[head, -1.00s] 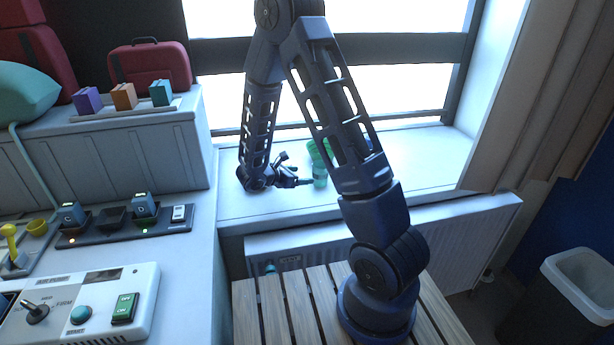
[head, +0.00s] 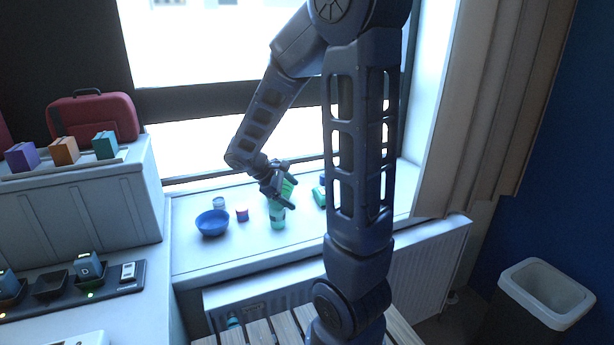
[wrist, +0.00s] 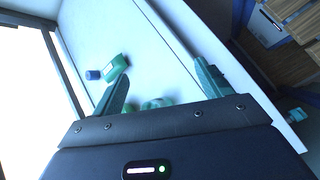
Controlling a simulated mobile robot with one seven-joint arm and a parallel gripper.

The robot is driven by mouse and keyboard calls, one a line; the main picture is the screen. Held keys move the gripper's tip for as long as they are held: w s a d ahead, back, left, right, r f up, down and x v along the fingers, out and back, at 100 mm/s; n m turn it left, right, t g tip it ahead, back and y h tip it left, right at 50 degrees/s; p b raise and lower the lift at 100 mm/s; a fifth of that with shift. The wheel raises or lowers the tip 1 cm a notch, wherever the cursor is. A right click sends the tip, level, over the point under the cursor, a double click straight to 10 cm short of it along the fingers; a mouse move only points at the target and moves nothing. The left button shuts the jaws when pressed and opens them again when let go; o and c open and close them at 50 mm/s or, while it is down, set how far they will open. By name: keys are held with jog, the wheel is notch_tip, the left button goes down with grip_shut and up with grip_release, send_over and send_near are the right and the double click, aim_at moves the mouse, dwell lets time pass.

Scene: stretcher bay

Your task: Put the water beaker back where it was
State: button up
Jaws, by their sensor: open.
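A translucent green beaker (head: 278,219), which looks like the water beaker, stands upright on the white window sill (head: 238,250). My gripper (head: 287,196) is at its top in the head view, and hides part of its upper end. In the wrist view my gripper (wrist: 165,88) has its two teal fingers wide apart. A pale green round shape, probably the beaker (wrist: 157,103), shows low between them, partly hidden by the gripper body. I cannot tell whether a finger touches it.
On the sill are a blue bowl (head: 212,224), a small white-and-blue jar (head: 218,203), a red-and-blue jar (head: 242,214) and a green block-like thing (head: 319,197) partly behind my arm. A radiator (head: 432,262) is below; a bin (head: 547,292) stands right. The sill's front strip is clear.

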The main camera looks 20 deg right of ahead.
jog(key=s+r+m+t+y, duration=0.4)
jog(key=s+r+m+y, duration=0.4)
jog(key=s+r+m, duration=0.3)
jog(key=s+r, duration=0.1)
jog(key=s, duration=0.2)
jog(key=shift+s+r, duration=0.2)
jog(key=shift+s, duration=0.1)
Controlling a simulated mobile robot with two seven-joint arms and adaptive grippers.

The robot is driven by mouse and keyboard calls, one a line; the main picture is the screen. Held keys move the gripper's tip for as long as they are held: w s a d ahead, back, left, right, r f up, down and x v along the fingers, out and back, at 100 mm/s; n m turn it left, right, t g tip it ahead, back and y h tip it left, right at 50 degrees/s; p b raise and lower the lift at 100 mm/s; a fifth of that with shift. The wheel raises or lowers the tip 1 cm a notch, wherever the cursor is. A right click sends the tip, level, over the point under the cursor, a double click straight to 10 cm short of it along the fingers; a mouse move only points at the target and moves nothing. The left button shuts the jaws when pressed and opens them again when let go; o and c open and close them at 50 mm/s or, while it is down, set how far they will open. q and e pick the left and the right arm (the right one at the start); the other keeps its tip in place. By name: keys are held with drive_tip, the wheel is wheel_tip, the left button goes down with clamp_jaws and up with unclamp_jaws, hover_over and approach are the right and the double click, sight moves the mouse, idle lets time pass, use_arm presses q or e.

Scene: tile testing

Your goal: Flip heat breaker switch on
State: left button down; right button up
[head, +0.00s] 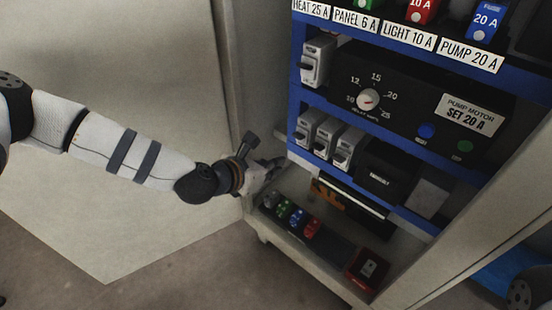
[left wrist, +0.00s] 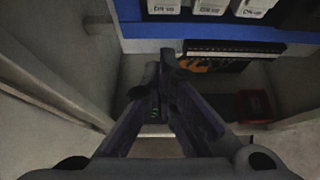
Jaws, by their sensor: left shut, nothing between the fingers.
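The cabinet has a blue-framed panel. A HEAT 25 A label (head: 311,8) sits at its top left. One white breaker with a dark lever (head: 316,62) stands on the upper left rail. A row of three white breakers (head: 325,138) is on the rail below; their lower parts show at the top of the left wrist view (left wrist: 210,6). I cannot tell which breaker is the heat one. My left gripper (head: 274,168) is at the cabinet's left edge, below and left of the row. Its fingers (left wrist: 165,75) are shut and empty, apart from the breakers.
Above the row is a black panel with a dial (head: 369,99) and a SET 20 A label. The cabinet's bottom shelf holds several coloured knobs (head: 297,217) and a red box (head: 367,268). A pale door or wall panel (head: 110,215) is behind my left arm.

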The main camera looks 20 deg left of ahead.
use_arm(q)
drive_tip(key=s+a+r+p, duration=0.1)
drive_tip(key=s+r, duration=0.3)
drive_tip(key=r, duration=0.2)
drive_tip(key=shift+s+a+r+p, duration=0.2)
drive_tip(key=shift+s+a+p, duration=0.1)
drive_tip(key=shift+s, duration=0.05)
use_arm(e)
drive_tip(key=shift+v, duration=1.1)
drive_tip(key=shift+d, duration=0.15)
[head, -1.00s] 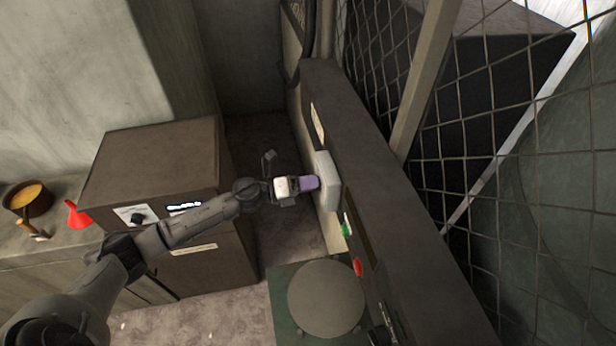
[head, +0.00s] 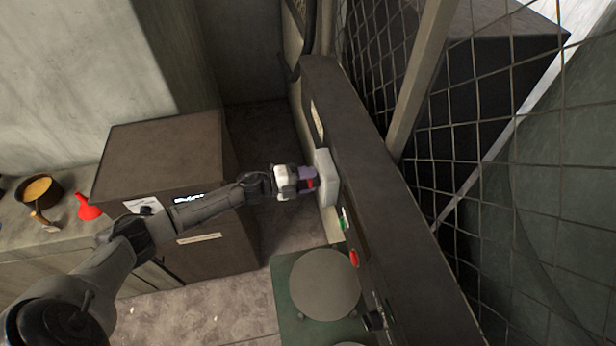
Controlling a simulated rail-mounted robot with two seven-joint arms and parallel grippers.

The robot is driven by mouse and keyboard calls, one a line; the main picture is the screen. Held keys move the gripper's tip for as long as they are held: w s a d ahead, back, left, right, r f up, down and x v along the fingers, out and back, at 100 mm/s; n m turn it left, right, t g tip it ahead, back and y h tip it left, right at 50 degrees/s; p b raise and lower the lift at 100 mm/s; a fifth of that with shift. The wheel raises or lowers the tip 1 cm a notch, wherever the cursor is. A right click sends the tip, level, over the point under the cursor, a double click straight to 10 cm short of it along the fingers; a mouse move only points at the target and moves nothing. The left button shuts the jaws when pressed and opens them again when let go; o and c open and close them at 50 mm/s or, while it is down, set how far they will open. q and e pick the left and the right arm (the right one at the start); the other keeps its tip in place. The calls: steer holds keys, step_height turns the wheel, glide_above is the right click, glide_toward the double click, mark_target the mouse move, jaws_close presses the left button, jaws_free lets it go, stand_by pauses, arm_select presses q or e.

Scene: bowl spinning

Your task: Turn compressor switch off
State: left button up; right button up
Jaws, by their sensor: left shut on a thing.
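The compressor switch is a pale grey box (head: 328,180) on the side of a long dark panel (head: 365,150), right of centre in the head view. A small red part, which looks like the switch's knob (head: 311,184), shows at its left face between purple fingertips. My left gripper (head: 307,180) reaches in from the left, with a white and grey body, and is shut on this knob. The fingertips hide most of the knob, so its exact setting cannot be told. My right gripper is not in view.
Below the switch box on the panel are a green button (head: 342,219), a red button (head: 354,259) and a black knob (head: 374,320). A round grey plate (head: 325,284) on a green base stands below. A brown cabinet (head: 160,160) stands left, beside a red funnel (head: 88,208). Wire mesh is right.

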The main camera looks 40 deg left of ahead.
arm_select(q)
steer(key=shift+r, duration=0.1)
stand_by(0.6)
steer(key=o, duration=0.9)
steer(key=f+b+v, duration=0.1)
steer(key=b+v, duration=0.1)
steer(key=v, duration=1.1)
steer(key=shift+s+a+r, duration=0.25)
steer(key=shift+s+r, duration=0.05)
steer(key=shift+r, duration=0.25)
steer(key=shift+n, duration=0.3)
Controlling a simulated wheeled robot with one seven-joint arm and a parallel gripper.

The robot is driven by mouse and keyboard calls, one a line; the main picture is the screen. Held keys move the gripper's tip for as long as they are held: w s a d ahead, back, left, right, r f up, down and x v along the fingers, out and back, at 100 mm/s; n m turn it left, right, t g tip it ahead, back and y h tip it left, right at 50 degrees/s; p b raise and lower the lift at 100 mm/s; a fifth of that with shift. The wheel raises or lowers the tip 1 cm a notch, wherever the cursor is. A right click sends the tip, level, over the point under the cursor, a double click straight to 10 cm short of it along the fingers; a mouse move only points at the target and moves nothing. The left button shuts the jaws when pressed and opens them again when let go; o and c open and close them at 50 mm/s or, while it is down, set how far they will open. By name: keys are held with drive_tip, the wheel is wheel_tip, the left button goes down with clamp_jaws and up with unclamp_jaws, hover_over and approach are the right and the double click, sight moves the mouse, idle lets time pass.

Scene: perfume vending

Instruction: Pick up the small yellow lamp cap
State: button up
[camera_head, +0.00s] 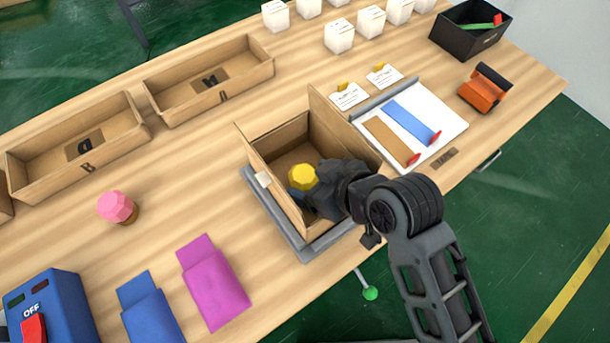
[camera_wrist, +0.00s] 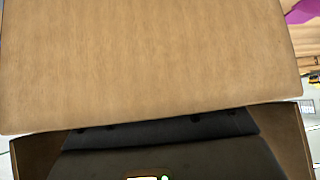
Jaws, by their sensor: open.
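The small yellow faceted cap (camera_head: 302,176) shows inside an open cardboard box (camera_head: 268,140) in the head view. A dark bluish shape, partly hidden, lies just below it. My gripper (camera_head: 316,192) reaches into the box from the right, close against the cap's lower right side. It is open; its fingertips are hard to make out, and I cannot tell whether they touch the cap. In the wrist view a cardboard-coloured surface (camera_wrist: 150,60) fills most of the picture, and the cap does not show.
The box's raised flaps and walls surround my gripper. It stands on a grey tray (camera_head: 305,248). A pink faceted cap (camera_head: 117,207) stands to the left, and a magenta pouch (camera_head: 215,285) lies in front. A white board (camera_head: 425,120) with tape strips lies to the right.

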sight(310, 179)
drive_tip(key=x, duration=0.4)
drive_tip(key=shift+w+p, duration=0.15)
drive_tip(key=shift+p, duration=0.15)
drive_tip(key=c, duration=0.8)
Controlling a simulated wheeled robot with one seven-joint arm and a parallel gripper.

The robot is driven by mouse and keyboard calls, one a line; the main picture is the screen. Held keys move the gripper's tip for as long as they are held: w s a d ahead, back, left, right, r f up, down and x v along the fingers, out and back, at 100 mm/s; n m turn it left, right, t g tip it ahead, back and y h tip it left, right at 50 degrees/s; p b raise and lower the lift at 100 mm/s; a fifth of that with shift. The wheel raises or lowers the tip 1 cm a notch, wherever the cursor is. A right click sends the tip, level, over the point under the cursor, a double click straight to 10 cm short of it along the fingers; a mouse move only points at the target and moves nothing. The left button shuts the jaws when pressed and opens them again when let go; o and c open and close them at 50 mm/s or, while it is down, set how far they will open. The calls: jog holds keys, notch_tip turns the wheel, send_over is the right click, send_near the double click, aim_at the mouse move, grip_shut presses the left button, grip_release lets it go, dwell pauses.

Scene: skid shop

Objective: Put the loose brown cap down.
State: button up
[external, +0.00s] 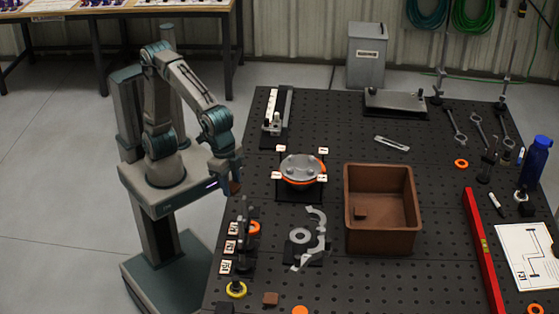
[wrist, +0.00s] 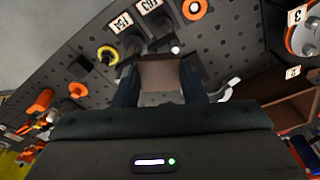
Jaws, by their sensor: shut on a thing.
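My gripper (external: 231,178) hangs at the left edge of the dark perforated table. It is shut on a brown block-like cap (wrist: 160,72), which sits between the two fingers in the wrist view. In the external view only a little of this brown cap (external: 235,188) shows below the fingers. Another small brown piece (external: 270,298) lies on the table near the front edge. The held cap appears clear of the table in the external view.
A row of labelled posts (external: 243,240) stands along the left table edge, with a yellow ring (external: 236,290) at its front. A round flange with an orange rim (external: 302,170) and a grey clamp (external: 315,235) lie right of it. A red level (external: 483,250) lies beyond the bin.

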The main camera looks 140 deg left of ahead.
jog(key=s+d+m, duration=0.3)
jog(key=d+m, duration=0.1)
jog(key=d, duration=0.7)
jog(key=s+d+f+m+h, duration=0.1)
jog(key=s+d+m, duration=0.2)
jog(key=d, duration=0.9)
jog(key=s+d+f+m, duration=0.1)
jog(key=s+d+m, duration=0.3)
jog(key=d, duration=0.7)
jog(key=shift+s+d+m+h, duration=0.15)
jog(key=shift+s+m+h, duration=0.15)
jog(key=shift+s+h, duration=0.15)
§
- **JOB**: From the entries above, return each line with the word "parallel" in it.

- **WRITTEN SOLUTION**:
Controlling a simulated mobile robot with one seven-joint arm and a parallel gripper.
Controlling a simulated rail-mounted robot with two seven-joint arms and parallel grippers.
Controlling a simulated wheeled robot with one seven-joint arm and a parallel gripper.
Controlling a simulated wheeled robot with one seven-joint arm and a parallel gripper.

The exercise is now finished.